If you're building a meta-product (price aggregator, deck builder, search engine), you'll want a local mirror of the catalog so your users don't hit our API for every card view. This guide gets you from zero to a refreshable local copy in one request, plus a polite refresh discipline.
One request returns the entire catalog as streaming JSONL. The first line is a manifest header (count, retrieved_at, license); the last is a footer (complete, count_emitted); intervening lines are cards in canonical universal-mirror sparse form. Each card carries `@content_hash` for change-detection.
Run this
curl -H 'Accept-Encoding: gzip' \ https://cambridgetcg.com/data/catalog.jsonl \ > catalog.jsonl
Expected response shape
Line 1: { "@kind": "catalog_manifest", "count_expected": 12000, "license": "CC0-1.0", ... }
Line 2-N: { "@kind": "card", "@content_hash": "sha256:...", "sku": "...", "price": {...}, ... }
Line N+1: { "@kind": "catalog_footer", "complete": true, "count_emitted": 11984 }What to do with it
Parse line-by-line. Store the manifest header — its `retrieved_at` is your cache key. Index cards by `sku`. Compare each card's `@content_hash` against your stored copy on next refresh; only re-index changed rows. The footer's `complete: true` is the signal you got the full stream; `truncated: true` means you hit the 50k cap (unlikely today; cursor pagination is future work).

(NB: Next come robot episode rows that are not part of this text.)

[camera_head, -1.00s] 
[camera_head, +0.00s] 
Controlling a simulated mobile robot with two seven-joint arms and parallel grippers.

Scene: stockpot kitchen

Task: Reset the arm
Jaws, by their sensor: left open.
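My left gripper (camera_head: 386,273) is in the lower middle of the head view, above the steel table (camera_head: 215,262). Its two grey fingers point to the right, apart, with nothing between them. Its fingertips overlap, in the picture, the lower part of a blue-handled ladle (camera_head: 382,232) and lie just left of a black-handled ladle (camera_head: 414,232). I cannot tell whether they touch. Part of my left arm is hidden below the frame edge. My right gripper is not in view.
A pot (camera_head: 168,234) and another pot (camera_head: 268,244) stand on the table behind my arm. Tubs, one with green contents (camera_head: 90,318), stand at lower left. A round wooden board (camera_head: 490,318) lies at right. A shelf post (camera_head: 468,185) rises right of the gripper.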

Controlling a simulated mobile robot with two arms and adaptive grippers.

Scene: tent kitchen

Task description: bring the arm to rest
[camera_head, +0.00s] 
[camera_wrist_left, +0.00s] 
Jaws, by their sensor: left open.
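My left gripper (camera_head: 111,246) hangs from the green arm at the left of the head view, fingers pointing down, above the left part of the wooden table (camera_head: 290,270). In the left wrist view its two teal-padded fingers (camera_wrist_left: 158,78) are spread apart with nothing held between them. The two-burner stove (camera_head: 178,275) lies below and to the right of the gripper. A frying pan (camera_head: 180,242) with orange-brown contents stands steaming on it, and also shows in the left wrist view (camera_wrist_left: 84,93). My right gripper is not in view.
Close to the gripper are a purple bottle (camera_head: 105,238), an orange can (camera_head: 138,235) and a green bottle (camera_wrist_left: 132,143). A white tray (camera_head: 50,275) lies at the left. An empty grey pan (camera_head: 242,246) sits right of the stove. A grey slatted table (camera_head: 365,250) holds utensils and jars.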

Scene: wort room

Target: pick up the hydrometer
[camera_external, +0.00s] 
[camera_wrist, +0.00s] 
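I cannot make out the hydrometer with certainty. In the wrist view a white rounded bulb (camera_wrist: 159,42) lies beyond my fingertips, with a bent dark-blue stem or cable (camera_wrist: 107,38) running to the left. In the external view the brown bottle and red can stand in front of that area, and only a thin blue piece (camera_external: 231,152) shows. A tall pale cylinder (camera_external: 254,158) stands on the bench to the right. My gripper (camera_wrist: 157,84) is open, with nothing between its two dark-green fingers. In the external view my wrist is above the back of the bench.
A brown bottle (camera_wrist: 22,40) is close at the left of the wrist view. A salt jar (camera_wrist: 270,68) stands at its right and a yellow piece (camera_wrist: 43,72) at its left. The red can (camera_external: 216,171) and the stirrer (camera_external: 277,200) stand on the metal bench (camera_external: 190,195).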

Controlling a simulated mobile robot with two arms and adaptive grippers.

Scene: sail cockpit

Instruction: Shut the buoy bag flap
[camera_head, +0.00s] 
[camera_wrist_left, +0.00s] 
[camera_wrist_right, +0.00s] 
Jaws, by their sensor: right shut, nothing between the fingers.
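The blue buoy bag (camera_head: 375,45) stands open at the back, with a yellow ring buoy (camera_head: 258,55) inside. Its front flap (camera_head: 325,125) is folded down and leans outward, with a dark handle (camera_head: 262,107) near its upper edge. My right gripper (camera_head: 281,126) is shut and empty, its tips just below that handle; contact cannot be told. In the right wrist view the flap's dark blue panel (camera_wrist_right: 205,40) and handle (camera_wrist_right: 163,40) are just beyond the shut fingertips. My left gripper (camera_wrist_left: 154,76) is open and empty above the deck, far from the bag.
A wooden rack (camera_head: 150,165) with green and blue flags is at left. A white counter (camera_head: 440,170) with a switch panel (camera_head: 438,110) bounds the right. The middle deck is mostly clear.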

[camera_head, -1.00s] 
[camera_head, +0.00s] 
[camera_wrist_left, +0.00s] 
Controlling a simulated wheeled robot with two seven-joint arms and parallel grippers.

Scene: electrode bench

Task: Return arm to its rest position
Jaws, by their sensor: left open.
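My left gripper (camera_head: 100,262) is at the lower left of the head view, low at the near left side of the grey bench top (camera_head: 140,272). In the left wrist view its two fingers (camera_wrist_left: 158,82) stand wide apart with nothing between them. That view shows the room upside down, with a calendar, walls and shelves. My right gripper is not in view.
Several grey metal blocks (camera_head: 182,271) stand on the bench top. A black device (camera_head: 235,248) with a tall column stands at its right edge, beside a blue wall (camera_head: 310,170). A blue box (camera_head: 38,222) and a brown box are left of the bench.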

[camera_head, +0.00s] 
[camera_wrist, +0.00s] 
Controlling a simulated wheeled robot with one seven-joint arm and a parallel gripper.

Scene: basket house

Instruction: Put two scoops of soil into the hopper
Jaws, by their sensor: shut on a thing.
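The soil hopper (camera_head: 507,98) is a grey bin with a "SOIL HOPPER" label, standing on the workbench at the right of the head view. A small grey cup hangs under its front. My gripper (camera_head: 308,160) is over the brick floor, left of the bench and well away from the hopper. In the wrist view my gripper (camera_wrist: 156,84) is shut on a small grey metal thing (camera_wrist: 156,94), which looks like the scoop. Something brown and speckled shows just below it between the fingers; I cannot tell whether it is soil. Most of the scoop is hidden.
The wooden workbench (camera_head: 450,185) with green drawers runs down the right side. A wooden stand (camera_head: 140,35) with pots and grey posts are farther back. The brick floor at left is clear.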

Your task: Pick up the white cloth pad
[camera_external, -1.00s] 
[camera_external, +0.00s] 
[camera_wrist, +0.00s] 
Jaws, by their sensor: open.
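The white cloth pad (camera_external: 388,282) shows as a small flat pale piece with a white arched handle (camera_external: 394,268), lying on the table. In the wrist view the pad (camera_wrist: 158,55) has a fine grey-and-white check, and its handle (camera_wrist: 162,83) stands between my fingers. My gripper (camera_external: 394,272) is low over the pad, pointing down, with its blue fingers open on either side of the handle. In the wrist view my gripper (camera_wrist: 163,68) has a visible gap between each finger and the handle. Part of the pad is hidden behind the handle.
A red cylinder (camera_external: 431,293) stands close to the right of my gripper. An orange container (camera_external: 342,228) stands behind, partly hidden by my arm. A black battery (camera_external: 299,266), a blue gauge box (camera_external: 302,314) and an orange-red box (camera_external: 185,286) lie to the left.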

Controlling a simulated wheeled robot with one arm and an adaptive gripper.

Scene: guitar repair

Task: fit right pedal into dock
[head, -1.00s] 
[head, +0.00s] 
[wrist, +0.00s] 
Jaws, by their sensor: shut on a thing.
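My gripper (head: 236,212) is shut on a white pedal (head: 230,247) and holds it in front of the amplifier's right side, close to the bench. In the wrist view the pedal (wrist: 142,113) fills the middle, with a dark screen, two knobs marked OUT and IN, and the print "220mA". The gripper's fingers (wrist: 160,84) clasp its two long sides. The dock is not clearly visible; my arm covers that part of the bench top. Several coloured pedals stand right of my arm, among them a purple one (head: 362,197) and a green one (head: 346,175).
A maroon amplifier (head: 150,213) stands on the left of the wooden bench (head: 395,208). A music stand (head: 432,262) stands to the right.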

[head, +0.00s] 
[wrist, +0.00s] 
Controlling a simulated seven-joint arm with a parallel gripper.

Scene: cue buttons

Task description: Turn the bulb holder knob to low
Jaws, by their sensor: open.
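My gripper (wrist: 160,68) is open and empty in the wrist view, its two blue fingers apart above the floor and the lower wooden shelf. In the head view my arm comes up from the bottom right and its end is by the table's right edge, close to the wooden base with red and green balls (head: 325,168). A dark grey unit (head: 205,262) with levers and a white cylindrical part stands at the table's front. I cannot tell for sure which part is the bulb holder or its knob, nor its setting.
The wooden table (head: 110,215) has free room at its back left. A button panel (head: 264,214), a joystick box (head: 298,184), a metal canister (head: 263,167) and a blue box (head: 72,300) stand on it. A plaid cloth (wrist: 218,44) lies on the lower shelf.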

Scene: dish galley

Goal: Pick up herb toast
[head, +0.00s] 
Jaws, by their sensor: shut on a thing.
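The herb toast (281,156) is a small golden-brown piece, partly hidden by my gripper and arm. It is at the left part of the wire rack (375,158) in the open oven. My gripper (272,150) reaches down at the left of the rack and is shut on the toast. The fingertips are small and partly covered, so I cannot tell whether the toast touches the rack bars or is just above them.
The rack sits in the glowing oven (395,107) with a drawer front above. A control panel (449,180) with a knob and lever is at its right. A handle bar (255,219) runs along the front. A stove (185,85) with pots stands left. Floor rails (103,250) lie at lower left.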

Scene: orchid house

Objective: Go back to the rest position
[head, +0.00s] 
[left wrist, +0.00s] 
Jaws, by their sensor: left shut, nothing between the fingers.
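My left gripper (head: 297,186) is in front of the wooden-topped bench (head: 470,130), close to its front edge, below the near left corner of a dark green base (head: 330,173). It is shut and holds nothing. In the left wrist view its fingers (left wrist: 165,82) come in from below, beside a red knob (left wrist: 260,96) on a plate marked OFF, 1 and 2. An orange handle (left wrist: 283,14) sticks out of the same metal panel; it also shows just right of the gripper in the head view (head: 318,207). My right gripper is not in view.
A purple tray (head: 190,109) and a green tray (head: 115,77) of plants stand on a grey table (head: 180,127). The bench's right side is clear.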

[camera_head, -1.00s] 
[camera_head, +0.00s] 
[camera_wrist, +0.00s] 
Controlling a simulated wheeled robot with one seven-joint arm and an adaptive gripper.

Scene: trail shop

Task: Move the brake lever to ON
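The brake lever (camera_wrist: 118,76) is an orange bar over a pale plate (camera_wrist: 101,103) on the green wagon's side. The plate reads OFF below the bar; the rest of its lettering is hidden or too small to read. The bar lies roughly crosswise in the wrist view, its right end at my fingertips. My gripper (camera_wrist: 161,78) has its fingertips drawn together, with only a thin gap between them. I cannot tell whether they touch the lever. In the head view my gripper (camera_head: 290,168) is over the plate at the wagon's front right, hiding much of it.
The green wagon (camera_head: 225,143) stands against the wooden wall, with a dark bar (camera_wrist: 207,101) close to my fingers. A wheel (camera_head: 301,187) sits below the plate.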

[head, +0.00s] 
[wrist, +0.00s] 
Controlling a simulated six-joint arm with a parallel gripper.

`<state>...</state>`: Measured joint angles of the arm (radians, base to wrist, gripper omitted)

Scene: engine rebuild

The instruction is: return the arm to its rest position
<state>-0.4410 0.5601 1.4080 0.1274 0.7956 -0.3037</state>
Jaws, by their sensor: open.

The catalog freshness budget is `catalog` (24 hours). Pulling once a day at off-peak (e.g. 04:00 UTC) is the polite cadence. Don't pull more often than every 6 hours — the catalog doesn't change that fast and your bandwidth is wasted.
Run this
# cron entry: 0 4 * * * curl -o catalog.jsonl https://cambridgetcg.com/data/catalog.jsonl
What to do with it
After each refresh, diff the new `@content_hash` set against your previous to find changed/added/removed rows. Cards never get hard-deleted but the `@content_hash` changes when the latest captured price changes.
The data is CC0 — you owe no attribution legally. But *substrate-honest* attribution is encouraged: in your UI, name where the data came from, and link back. Reciprocal kindness.
What to do with it
Recommended attribution: 'Catalog data from Cambridge TCG (https://cambridgetcg.com) — CC0-1.0.' Or in machine-readable form, attach `provenance: { source: "cambridge-tcg", license: "CC0-1.0", retrieved_at: "..." }` to each row in your downstream product.
GBP prices are Cambridge TCG's own retail offers (CC0). But the underlying price observation pipeline at our wholesale layer reads from CardRush JP (license: internal-only). The bulk export only carries derived GBP — not raw JPY — so you're fine. But if you later use /api/v1/cards/[sku]/cardrush-history (auth-gated tier-2), the JPY values come with `internal-only` license restrictions: personal-decision use OK, bulk re-export not.
Don't parse the whole response as a single JSON document. Read line by line. Each line is a complete JSON object.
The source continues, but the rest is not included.